──────── Information given
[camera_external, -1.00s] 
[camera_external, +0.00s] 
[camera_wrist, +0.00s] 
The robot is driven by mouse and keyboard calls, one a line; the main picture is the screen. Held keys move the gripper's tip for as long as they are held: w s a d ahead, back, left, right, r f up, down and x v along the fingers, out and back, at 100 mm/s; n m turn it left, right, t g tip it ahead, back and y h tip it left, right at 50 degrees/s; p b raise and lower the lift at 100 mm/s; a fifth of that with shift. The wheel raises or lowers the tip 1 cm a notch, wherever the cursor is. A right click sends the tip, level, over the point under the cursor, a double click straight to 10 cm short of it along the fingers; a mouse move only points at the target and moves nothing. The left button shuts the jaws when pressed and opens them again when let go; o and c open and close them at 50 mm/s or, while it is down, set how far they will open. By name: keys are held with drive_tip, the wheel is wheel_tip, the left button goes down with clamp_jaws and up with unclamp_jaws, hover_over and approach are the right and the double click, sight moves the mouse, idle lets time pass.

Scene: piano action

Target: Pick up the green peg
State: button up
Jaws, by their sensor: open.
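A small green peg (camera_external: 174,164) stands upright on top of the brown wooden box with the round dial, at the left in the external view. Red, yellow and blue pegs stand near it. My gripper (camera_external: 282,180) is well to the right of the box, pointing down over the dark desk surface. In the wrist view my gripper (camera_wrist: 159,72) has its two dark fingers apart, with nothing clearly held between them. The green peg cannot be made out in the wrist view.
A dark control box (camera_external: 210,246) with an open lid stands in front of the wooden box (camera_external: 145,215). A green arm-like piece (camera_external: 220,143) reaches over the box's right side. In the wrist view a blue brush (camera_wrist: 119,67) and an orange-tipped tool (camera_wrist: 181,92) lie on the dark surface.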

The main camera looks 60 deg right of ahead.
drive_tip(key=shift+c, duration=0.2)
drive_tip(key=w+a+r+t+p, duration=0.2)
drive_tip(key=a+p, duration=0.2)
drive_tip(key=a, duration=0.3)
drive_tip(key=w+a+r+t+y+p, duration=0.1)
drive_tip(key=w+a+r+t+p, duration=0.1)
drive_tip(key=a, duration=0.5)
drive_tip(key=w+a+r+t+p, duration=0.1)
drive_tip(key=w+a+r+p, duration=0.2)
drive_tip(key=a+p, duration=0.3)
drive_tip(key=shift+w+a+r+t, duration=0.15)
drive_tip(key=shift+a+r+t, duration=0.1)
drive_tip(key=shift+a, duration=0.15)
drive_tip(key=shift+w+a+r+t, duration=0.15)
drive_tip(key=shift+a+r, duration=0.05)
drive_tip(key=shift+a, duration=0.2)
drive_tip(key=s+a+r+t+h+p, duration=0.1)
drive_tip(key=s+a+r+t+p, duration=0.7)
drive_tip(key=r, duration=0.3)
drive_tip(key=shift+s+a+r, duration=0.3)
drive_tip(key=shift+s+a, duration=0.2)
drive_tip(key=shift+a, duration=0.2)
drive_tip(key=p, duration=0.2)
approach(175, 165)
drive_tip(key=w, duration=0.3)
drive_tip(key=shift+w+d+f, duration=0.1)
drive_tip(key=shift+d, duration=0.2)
────────────────
──────── Information given
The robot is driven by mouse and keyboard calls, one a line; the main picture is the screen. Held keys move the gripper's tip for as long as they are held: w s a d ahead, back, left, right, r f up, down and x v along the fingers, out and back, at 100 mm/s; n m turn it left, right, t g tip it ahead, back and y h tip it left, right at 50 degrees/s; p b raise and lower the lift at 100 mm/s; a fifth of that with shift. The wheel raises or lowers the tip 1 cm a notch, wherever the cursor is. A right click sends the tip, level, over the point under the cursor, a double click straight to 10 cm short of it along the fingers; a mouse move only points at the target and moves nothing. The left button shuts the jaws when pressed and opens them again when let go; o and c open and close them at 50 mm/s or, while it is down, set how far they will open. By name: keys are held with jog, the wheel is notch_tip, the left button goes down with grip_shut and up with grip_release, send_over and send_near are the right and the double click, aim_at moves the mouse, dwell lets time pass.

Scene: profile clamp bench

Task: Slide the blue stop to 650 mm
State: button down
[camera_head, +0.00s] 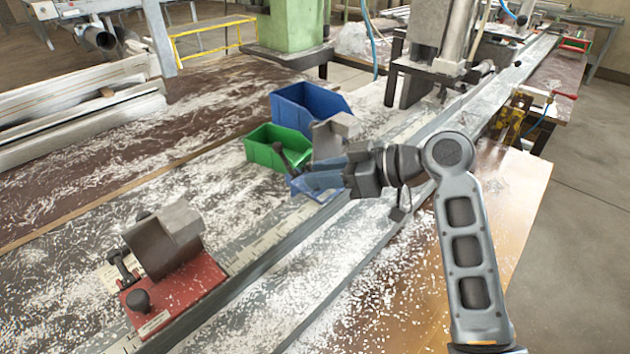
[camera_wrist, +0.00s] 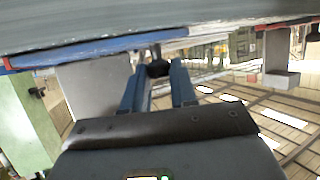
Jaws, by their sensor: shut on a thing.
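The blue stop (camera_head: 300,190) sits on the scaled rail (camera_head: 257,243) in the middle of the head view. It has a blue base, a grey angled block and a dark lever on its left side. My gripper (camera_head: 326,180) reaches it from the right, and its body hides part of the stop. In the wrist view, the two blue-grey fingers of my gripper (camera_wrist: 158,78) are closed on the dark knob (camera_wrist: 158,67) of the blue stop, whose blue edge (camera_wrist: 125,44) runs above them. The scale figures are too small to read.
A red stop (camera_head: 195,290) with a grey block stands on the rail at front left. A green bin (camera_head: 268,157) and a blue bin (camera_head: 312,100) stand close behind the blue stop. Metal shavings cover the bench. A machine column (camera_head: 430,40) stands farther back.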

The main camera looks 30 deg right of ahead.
────────────────
__Exercise objective__:
Show every line that contains the word "Scene".

__The reply__:
Scene: piano action
Scene: profile clamp bench

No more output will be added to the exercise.